TO DO
Only the lines from the one with "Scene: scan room" through the one with "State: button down" are to be restated, word for word, with both of them included.

EXTRACTED DATA
====================
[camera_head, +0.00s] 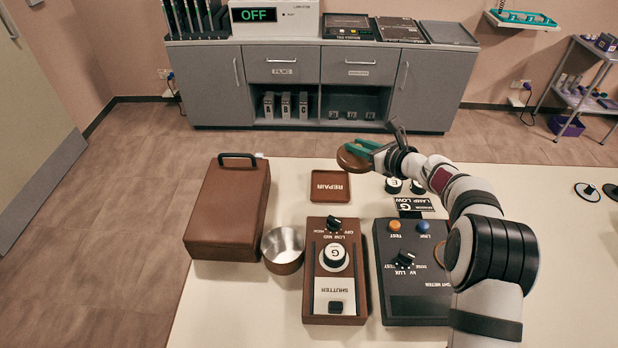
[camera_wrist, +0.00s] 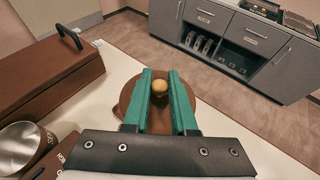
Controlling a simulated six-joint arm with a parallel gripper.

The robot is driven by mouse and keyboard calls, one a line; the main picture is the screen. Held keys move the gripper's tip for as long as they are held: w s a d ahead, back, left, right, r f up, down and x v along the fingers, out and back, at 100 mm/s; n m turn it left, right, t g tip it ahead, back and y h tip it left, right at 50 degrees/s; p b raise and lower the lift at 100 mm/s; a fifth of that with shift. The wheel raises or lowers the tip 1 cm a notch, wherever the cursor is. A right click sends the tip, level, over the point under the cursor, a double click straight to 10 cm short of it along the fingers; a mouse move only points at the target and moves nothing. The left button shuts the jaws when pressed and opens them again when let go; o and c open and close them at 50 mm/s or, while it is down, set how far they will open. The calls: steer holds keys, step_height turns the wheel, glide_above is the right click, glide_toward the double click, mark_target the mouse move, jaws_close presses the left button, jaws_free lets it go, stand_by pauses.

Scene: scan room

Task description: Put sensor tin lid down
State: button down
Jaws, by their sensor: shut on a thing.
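The sensor tin lid (camera_head: 350,160) is a round brown disc with a small brass-coloured knob. My gripper (camera_head: 366,149) has green fingers, shut on the lid's knob, and holds the lid in the air over the far side of the white table. In the wrist view the knob sits between the fingertips (camera_wrist: 160,84), with the lid's brown disc (camera_wrist: 205,118) below them. The open tin (camera_head: 283,262), brown outside and silver inside, stands on the table to the near left of the lid. It also shows in the wrist view (camera_wrist: 18,145).
A brown REPAIR tray (camera_head: 329,187) lies empty on the table, just nearer than the lid. A brown case (camera_head: 229,210) stands at left. The shutter box (camera_head: 335,310) and dark light meter (camera_head: 412,285) stand in front. Bare table (camera_head: 530,220) lies at right.

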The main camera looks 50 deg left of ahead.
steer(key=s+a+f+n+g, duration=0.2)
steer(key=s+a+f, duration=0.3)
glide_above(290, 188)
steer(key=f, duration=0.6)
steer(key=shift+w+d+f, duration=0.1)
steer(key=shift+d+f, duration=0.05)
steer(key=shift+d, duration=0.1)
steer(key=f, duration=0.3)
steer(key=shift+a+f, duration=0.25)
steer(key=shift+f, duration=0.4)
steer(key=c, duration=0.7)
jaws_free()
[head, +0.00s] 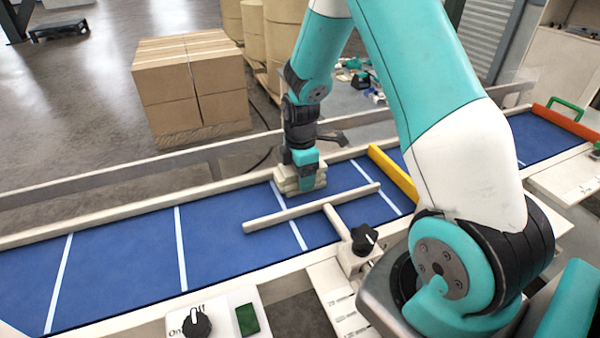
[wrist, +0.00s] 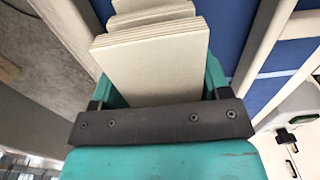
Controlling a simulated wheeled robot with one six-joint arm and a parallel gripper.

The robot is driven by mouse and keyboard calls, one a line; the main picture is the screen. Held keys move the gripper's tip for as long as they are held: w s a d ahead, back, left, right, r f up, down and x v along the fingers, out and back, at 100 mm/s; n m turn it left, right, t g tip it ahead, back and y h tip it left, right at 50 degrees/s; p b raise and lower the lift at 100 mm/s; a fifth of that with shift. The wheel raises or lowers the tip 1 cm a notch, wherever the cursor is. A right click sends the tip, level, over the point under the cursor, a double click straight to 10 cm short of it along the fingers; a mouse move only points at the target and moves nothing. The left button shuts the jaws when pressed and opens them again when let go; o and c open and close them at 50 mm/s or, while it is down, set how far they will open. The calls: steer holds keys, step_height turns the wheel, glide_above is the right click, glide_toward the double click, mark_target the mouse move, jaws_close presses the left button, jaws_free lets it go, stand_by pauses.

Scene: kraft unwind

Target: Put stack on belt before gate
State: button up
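The stack (head: 301,184) is a small pile of flat beige pieces at the belt's far side, close to the far rail. My gripper (head: 304,164) points down over it. In the wrist view the stack (wrist: 155,62) lies between the teal fingers of my gripper (wrist: 160,85), which border both its sides; its layers are slightly offset. The blue belt (head: 130,259) has white cross lines. The yellow gate bar (head: 394,172) is to the right of the stack. I cannot tell whether the stack touches the belt.
A beige T-shaped guide (head: 312,208) with a black knob (head: 364,238) reaches over the belt in front of the stack. An orange-red bar (head: 566,121) crosses further right. A switch panel (head: 205,318) is at the near edge. The left belt is clear.

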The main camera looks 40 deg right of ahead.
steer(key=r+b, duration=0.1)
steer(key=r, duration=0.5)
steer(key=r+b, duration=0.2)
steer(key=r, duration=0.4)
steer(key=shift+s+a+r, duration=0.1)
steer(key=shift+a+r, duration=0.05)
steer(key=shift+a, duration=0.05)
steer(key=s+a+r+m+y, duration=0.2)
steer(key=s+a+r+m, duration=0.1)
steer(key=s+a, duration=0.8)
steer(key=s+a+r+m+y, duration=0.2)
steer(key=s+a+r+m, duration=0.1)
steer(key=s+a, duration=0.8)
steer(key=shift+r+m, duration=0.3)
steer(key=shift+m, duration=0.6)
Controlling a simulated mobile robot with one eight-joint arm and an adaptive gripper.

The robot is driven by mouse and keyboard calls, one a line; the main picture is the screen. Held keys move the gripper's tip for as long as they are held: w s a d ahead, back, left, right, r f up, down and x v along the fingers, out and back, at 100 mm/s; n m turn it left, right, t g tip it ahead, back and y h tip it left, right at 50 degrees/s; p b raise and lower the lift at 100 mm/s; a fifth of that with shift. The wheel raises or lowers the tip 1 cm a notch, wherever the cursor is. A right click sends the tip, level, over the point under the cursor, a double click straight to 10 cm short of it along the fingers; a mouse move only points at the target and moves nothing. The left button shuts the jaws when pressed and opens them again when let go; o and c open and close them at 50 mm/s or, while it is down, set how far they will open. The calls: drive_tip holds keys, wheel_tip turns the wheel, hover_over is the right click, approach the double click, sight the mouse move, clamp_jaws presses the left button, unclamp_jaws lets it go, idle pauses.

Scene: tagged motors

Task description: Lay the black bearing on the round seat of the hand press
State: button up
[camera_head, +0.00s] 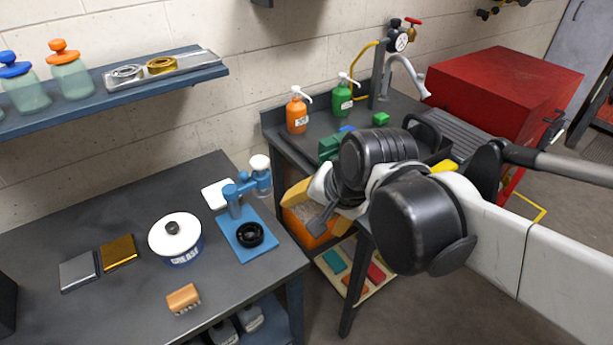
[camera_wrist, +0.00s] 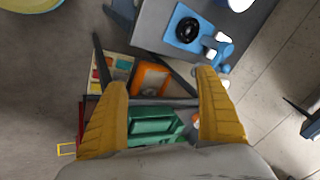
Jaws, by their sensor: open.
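The black bearing (camera_head: 249,234) is a dark ring lying flat on the front part of the blue base of the hand press (camera_head: 232,218). The round seat cannot be told apart from the bearing, so it may be beneath it. The press's blue arm and white knob stand behind the bearing. The wrist view shows the bearing (camera_wrist: 188,30) and the press (camera_wrist: 218,47) near the top, beyond my fingers. My gripper (camera_head: 309,206) is open and empty, to the right of the bench and apart from the bearing. Its yellow fingers spread wide in the wrist view (camera_wrist: 162,82).
A white grease pot (camera_head: 176,240) stands left of the press. A wooden brush (camera_head: 183,299) and two metal blocks (camera_head: 97,262) lie on the same bench. A sink bench with soap bottles (camera_head: 297,112) is behind my arm. An orange bin (camera_wrist: 151,79) shows between my fingers.

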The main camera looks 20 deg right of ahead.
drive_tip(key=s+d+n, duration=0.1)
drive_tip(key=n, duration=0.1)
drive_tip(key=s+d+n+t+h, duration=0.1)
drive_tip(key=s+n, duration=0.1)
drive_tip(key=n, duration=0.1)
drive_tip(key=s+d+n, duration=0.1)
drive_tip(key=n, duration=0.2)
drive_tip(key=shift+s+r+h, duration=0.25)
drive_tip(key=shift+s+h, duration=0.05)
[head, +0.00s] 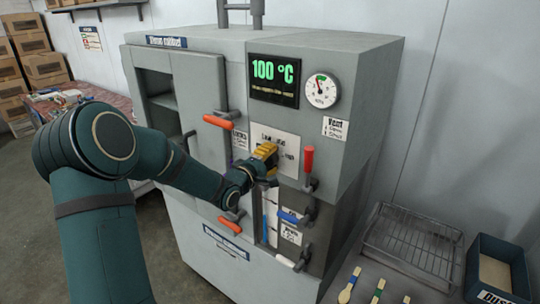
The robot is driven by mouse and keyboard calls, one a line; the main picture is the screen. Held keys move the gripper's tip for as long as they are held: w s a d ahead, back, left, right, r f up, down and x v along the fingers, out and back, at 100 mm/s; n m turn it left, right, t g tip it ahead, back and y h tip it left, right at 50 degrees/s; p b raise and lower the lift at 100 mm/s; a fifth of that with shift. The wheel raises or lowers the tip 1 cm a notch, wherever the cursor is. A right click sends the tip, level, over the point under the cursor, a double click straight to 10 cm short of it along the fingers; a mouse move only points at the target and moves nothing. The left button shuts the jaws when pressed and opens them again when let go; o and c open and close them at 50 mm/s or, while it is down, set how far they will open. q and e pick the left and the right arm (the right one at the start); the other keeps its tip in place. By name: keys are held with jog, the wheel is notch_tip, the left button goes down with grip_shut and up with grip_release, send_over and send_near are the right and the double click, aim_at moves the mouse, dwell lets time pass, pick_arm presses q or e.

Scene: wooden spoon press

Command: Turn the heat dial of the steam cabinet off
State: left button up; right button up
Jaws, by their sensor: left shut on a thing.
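The grey steam cabinet (222,90) stands in the middle, with a green 100 °C display (275,79) and a round white gauge (321,90) on its upper front. My left gripper (266,158), with yellow parts at its end, is at the front panel below the display. It is shut at the place of the heat dial, in front of a white label plate (285,140) whose text is partly covered. The dial itself is hidden by the gripper, so its setting cannot be read. My right gripper is out of view.
A red-handled lever (308,160) stands just right of the gripper. Blue and white handles (289,216) are below it, and orange door handles (218,121) are to the left. A wire rack (412,245) and a dark bin (500,268) stand at lower right.

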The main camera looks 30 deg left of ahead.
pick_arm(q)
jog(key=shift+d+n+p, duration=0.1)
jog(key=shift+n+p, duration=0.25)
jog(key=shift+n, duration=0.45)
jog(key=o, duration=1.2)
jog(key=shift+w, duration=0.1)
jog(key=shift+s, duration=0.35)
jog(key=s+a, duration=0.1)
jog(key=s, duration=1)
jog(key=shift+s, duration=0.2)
====================
PROBLEM SOLUTION
Scene: scan room

Task description: Put sensor tin lid down
State: button down

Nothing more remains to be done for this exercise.